== Dataset rows ==
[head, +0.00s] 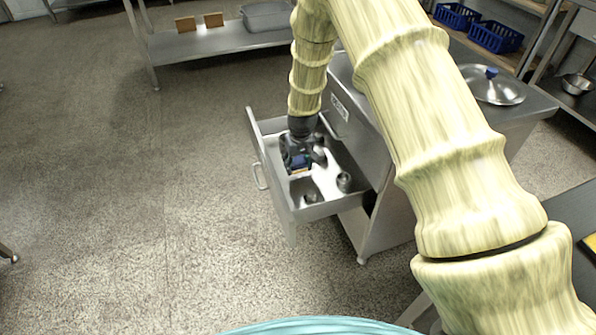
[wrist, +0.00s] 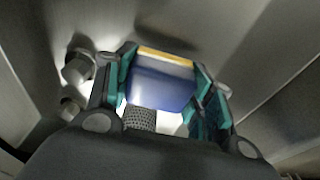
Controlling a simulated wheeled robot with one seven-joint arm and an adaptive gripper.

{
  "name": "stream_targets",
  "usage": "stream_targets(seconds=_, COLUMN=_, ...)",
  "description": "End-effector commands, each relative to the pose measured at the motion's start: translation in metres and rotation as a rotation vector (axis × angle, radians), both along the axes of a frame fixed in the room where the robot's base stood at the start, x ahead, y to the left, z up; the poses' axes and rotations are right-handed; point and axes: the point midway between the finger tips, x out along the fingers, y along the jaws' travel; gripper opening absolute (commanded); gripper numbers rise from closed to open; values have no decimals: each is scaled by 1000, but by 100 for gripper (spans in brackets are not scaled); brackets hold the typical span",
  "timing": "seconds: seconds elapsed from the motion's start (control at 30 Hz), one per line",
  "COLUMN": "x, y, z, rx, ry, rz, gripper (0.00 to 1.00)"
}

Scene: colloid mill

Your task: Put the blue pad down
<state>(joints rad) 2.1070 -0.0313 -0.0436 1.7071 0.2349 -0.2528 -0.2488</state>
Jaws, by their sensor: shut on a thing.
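The blue pad (wrist: 160,88) is a blue block with a yellow and white edge, held between the teal-lined fingers of my gripper (wrist: 163,92) in the wrist view. In the head view my gripper (head: 297,165) points down inside the open metal drawer (head: 262,165), and only a small bit of the pad (head: 300,170) shows below it. I cannot tell whether the pad touches the drawer floor.
Small metal parts lie in the drawer, one a short cylinder (head: 344,181); one also shows left of my fingers in the wrist view (wrist: 78,68). The drawer walls are close around my gripper.

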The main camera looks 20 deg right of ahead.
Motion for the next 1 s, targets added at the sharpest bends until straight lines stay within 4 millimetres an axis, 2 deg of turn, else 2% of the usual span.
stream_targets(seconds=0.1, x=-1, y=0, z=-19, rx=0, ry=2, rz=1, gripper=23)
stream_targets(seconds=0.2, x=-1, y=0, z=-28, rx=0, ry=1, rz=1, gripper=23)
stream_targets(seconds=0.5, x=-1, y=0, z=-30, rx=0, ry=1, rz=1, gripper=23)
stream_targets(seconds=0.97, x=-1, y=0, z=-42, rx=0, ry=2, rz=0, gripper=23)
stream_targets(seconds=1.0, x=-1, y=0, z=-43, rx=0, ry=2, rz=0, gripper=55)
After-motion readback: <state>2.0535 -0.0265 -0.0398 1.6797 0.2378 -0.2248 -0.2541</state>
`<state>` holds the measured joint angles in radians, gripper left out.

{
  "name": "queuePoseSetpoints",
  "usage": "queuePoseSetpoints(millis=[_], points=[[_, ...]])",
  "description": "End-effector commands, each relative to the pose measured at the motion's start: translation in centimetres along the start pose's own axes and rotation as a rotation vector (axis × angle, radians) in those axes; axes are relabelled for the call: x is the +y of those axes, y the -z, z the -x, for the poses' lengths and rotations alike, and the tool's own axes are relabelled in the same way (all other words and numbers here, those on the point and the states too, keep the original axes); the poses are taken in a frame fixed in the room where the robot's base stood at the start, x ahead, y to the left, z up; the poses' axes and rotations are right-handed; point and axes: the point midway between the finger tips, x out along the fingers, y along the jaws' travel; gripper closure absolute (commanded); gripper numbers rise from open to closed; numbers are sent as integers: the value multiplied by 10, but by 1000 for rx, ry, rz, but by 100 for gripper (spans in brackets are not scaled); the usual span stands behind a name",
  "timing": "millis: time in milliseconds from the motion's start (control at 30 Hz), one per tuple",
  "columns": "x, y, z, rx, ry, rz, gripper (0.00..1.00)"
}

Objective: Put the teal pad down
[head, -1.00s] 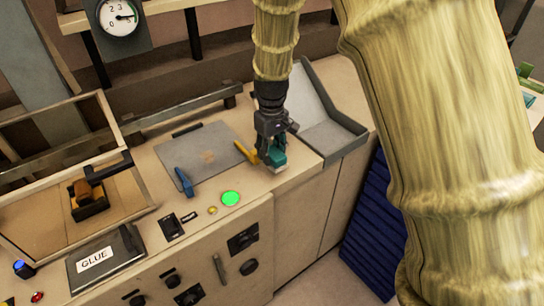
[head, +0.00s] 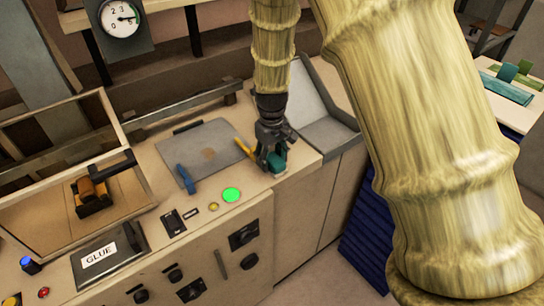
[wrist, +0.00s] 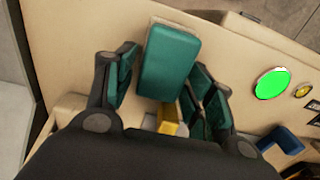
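The teal pad (head: 277,164) is at the right end of the beige counter, near its front edge, partly covered by my gripper in the head view. In the wrist view the pad (wrist: 168,62) is a teal block between my fingers, with the counter showing around it. My gripper (head: 271,153) points down over it. In the wrist view my gripper (wrist: 163,88) has its fingers spread, with a gap on each side of the pad. The pad appears to rest on the counter, but its underside is hidden.
A yellow piece (head: 244,148) is just left of my gripper. A grey plate (head: 208,152), a blue tool (head: 186,179) and a lit green button (head: 231,194) lie further left. A grey tray (head: 325,136) stands behind right. Teal items (head: 506,88) lie on the far-right table.

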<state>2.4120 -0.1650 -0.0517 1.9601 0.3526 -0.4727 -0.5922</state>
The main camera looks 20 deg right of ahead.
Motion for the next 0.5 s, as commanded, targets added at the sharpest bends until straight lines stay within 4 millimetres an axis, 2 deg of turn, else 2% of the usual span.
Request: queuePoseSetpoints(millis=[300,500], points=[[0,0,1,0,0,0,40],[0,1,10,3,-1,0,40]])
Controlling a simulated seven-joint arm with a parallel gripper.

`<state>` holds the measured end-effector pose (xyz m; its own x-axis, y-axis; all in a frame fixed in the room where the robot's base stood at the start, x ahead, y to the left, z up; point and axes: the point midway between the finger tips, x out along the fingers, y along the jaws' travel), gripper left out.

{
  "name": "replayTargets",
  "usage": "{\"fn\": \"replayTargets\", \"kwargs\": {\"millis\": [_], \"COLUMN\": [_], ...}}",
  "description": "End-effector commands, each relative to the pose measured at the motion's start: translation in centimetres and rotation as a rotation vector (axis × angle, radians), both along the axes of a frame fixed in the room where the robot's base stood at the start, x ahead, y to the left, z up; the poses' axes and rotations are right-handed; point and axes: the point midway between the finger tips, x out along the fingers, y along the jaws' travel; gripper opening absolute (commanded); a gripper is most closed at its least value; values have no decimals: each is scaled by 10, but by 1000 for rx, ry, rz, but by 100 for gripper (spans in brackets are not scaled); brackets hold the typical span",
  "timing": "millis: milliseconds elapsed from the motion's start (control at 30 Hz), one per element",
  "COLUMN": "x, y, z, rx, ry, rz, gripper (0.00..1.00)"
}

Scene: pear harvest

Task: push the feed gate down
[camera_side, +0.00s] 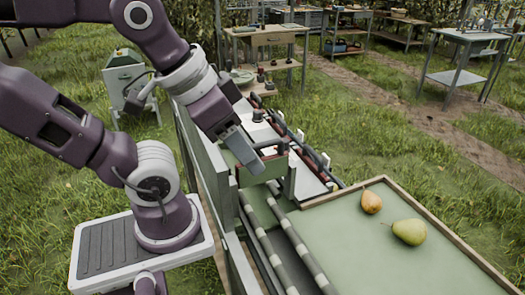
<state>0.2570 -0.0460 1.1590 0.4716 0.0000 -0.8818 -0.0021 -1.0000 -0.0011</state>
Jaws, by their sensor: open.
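My gripper (256,166) reaches down from the upper left over the sorting line, its grey fingers pointing down and to the right. It is open, with no fruit visible in it. What looks like the feed gate (271,169) is a small green panel standing across the line, directly by my fingertips. My fingers overlap the panel's left part in this view, so I cannot tell whether they touch it. The gate looks raised above the striped rollers (299,252) in front of it.
A green tray (375,262) with a wooden rim lies at the lower right, holding a small yellow pear (371,202) and a larger green pear (409,231). Rails and dark tubes run behind the gate. A workbench (268,38) and other tables stand farther back on the grass.

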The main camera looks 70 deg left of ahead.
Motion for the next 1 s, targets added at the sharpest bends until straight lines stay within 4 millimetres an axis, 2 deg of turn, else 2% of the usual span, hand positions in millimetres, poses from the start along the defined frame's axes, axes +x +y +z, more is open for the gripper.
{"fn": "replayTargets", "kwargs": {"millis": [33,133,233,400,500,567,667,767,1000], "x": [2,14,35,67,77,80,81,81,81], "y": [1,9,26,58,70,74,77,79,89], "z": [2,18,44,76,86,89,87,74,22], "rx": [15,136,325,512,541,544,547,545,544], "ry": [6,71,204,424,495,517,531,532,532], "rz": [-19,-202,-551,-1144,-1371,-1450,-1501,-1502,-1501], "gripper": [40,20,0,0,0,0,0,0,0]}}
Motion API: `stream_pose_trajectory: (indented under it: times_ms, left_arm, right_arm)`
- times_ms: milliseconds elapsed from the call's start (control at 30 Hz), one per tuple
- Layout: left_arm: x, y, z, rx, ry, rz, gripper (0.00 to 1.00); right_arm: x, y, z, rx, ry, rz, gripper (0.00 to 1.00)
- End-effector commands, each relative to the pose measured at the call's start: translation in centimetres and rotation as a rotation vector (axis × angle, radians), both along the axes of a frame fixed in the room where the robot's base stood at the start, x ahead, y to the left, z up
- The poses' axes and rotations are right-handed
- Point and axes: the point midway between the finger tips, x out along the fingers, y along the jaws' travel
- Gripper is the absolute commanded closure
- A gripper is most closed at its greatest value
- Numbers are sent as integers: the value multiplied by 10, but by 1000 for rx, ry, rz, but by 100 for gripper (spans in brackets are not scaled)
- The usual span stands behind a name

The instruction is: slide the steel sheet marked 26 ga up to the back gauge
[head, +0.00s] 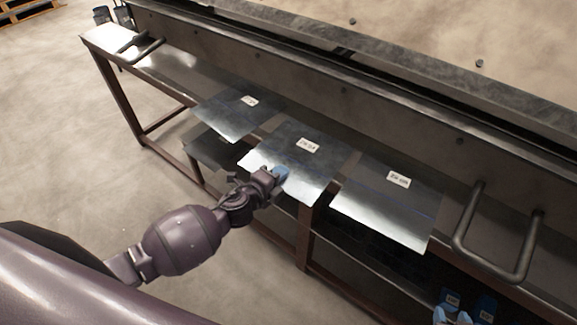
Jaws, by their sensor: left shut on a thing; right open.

== Goal ==
Using the records above, pull out each line where the word "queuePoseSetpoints" occurs.

== Task result ==
  "name": "queuePoseSetpoints",
  "usage": "queuePoseSetpoints(millis=[_], points=[[_, ...]])",
Request: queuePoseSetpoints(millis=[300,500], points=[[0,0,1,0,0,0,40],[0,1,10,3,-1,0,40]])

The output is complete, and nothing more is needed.